As myriad analysts have trumpeted without letup over the last 10 days, with the resounding defeat of politicized moral fundamentalism and supply-side economics in the Democratic election victory, America has entered a new electoral era, one in which social inclusion is the watchword. Voters had no difficulty distinguishing between economic and social issues, and President Obama and a variety of Senate and House members who advocated equal legitimacy for minority and young voters won a stunning victory that will change America's political landscape.
As was the winning majority in this election, the future electorate will be characterized by increasing percentages of black, Hispanic, Asian, gay, young and women voters. It is estimated that minorities will make up an additional 2 percent of the electorate in each of the next several presidential elections. Almost a quarter of the American electorate is now composed of single women -- separated, divorced, widowed and never married, as noted by historian Gary Gerstle of Vanderbilt University; they voted overwhelmingly for Obama. The president lost the white vote by 18 percent and still won the election.
It is estimated that by 2042, white people will be a minority in the United States. The data from this election demonstrates that the dramatic outcome is a reflection of the larger demographic and social shift occurring in the United States. White male dominance is a thing of the past.
The new generation coming of age in America sees no reason to be alarmed about this. Raised in a context of multicultural and increasing gender equality, young people take mixed-heritage social integration for granted. It is only when various groups -- women, gays, immigrants, the poor -- are singled out by political ideologues that identity becomes an issue, and in this election, those groups spoke back, very loudly and very clearly: It's over. When the bloodletting is over in the Republican Party, the challenge will be to find a message that offers something besides constraint, dismissal and ridicule to those callously rejected by the old conservative construction of America.

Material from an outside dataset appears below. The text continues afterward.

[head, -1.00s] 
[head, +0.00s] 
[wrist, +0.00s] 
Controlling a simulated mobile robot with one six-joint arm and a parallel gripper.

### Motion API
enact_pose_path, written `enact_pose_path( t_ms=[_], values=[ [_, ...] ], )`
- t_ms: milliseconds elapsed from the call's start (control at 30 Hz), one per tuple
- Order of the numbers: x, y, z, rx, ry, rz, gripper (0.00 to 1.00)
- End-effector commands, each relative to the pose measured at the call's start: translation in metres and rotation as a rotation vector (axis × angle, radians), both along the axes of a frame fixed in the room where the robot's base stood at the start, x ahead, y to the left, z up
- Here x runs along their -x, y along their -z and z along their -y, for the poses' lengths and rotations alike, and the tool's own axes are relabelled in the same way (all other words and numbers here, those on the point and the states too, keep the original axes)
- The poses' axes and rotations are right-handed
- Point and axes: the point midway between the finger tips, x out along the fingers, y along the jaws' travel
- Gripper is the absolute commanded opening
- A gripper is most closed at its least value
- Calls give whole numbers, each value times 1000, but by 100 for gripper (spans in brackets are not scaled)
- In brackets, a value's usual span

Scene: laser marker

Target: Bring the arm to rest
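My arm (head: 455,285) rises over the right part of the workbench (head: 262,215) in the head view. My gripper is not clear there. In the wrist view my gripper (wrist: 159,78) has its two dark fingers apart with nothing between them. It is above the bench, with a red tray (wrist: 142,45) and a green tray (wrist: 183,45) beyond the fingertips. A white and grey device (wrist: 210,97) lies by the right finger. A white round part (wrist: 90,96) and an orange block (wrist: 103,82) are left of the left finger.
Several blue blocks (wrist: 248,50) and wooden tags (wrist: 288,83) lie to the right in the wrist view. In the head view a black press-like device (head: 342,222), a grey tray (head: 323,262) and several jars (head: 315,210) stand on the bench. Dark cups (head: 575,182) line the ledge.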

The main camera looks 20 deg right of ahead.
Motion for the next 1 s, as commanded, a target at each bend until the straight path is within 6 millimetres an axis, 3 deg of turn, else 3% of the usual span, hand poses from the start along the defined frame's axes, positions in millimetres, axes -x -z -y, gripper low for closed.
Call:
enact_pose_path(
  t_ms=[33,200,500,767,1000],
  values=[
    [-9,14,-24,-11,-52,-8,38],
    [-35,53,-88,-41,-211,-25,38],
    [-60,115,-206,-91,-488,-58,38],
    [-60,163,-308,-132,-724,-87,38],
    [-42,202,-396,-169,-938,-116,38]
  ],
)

In some ways, Alaska is the forefront of this new America. Since the Alaska Native Claims Settlement Act, Alaska Natives have become largely integrated into Alaska's social, economic and political fabric. Or perhaps it might be better to say that the immigrant population has stopped treating Alaska Native people as aliens in their own land. At the same time, the number of languages spoken by Anchorage school students in their homes hovers around 100. To walk the halls in West High School is to experience a multi-ethnic wonderland where difference can no longer make a difference because everyone is different. Multiculturalism is simply taken for granted and respected.
Responding to too many ugly, racist-inspired incidents over recent years, Anchorage Mayor Rick Mystrom in the 1990s led in founding Bridge Builders, an organization dedicated to establishing a "community of friends" among racial and ethnic groups in Anchorage. Headed by Malcolm Roberts, Bridge Builders created a new sense of dignity and legitimacy for many, many people. By the same token, Healing Racism, inspired by the Alaska Humanities Forum, works to help individuals learn how to cross racial and ethnic divides.

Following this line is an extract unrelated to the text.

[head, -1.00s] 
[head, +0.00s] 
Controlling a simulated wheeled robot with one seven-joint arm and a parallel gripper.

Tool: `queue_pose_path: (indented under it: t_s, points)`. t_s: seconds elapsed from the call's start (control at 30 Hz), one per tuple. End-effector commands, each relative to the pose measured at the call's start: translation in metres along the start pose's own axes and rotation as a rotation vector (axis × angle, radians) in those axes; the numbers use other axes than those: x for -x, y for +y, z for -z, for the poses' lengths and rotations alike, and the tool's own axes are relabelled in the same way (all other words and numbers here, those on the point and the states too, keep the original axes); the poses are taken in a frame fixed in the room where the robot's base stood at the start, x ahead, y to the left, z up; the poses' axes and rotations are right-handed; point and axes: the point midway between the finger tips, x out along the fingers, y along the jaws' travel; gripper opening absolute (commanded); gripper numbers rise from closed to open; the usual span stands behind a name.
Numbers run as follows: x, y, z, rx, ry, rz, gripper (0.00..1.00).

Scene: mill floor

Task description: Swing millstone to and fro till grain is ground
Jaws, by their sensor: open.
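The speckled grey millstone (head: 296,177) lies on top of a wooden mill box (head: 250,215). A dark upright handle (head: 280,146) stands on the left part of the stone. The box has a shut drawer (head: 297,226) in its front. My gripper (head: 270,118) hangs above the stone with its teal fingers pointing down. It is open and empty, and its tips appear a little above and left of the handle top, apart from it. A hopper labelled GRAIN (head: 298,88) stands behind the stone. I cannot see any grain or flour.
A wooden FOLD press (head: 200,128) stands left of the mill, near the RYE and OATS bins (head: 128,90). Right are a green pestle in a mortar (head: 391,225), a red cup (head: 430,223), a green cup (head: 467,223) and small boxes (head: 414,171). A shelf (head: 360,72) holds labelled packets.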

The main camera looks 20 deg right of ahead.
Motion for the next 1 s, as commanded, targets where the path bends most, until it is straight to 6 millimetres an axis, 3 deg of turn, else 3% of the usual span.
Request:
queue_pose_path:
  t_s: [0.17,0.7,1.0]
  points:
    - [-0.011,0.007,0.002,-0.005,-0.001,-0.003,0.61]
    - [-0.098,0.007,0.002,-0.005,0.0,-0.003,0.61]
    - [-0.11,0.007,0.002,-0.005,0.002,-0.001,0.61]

But as former legislative aide and 2004 Lisa Murkowski supporter Moira Sullivan wrote recently in these pages, many in the Alaska Republican Party are behind this curve. Young people are nearly universally opposed to restrictions on gay marriage, on legal abortion and other forms of religious moralizing, she wrote. While distinct from manifestations of racial prejudice, such restrictions nonetheless signal a fundamental lack of respect for difference; they make no sense to the new generation.
Over the last several decades, economic issues have been dominant in Alaska elections. That's because our narrow, isolated and highly dependent economy makes us unusually vulnerable to fear-mongering by oil industry publicists and lobbyists, a vulnerability the industry takes full advantage of. Thus, estimates of long-term stability in Alaska oil production, albeit far less than at the peak of production, get lost in the roar of catastrophic predictions.
But social issues are important to Alaskans and attempts to impose behavioral mandates are likely to fail, as Govs. Hickel, Murkowski and Palin discovered to their chagrin. In the new America, such attempts can only be labeled reactionary.
Steve Haycox is professor emeritus of history at the University of Alaska Anchorage.